Would you print the material exactly, starting at its first line and ending at the line holding "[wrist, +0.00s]"?
* BEGIN *
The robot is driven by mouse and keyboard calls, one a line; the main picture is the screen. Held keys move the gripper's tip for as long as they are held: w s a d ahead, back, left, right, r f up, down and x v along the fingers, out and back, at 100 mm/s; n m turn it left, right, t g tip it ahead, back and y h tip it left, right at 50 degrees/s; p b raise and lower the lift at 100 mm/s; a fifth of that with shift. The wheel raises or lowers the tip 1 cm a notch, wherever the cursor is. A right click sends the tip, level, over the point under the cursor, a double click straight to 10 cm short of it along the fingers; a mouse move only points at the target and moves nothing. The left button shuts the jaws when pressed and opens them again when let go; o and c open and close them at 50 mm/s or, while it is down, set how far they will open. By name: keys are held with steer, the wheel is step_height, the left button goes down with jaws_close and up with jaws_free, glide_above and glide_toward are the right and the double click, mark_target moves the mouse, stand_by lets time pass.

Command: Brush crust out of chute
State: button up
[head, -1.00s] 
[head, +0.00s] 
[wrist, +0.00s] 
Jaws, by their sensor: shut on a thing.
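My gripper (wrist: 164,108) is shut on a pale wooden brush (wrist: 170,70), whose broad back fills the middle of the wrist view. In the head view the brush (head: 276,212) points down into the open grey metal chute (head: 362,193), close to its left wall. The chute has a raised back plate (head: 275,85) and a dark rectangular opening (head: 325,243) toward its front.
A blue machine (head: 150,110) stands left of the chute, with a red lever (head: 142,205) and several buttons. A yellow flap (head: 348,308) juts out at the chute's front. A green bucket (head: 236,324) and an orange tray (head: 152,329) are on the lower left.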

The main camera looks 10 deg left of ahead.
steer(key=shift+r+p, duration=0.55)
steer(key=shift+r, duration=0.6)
* END *
_REPLY_
The robot is driven by mouse and keyboard calls, one a line; the main picture is the screen. Held keys move the gripper's tip for as long as they are held: w s a d ahead, back, left, right, r f up, down and x v along the fingers, out and back, at 100 mm/s; n m turn it left, right, t g tip it ahead, back and y h tip it left, right at 50 degrees/s; p b raise and lower the lift at 100 mm/s; a fifth of that with shift. The wheel raises or lowers the tip 1 cm a notch, wherever the cursor is. A right click sends the tip, level, over the point under the cursor, a double click straight to 10 cm short of it along the fingers; a mouse move only points at the target and moves nothing. The left button shuts the jaws when pressed and opens them again when let go; o and c open and close them at 50 mm/s or, while it is down, set how far they will open. By name: keys are held with steer, the wheel is step_height, the left button goes down with jaws_close and up with jaws_free, glide_above and glide_toward are the right and the double click, mark_target moves the mouse, stand_by lets time pass.

Command: Brush crust out of chute
State: button up
[head, -1.00s] 
[head, +0.00s] 
[wrist, +0.00s] 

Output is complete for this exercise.